TASK DESCRIPTION >>
Copy out the data below verbatim.

DATA LINES >>
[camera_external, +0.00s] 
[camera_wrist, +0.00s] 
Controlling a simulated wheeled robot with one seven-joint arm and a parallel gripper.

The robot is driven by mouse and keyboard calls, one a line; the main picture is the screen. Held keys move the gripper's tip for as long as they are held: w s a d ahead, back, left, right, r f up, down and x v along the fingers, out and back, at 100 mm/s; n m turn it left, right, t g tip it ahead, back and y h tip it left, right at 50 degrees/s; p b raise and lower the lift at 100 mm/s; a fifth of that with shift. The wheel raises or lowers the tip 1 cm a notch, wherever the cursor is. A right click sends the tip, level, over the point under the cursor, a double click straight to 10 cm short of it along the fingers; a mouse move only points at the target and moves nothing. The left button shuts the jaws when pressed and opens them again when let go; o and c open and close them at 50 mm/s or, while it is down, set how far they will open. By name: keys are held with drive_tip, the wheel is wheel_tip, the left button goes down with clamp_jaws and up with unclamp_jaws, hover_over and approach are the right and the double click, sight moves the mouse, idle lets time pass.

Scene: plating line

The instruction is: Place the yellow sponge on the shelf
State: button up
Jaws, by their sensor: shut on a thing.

SOLUTION FOR THIS EXERCISE >>
[camera_external, +0.00s] 
[camera_wrist, +0.00s] 
Controlling a simulated wheeled robot with one seven-joint arm and a parallel gripper.

The robot is driven by mouse and keyboard calls, one a line; the main picture is the screen. Held keys move the gripper's tip for as long as they are held: w s a d ahead, back, left, right, r f up, down and x v along the fingers, out and back, at 100 mm/s; n m turn it left, right, t g tip it ahead, back and y h tip it left, right at 50 degrees/s; p b raise and lower the lift at 100 mm/s; a fifth of that with shift. The wheel raises or lowers the tip 1 cm a notch, wherever the cursor is. A right click sends the tip, level, over the point under the cursor, a double click straight to 10 cm short of it along the fingers; a mouse move only points at the target and moves nothing. The left button shuts the jaws when pressed and opens them again when let go; o and c open and close them at 50 mm/s or, while it is down, set how far they will open. By name: keys are held with drive_tip, the wheel is wheel_tip, the left button goes down with clamp_jaws and up with unclamp_jaws, hover_over and approach are the right and the double click, sight moves the mouse, idle lets time pass.

Scene: plating line

The instruction is: Place the yellow sponge on the shelf
State: button up
Jaws, by their sensor: shut on a thing.

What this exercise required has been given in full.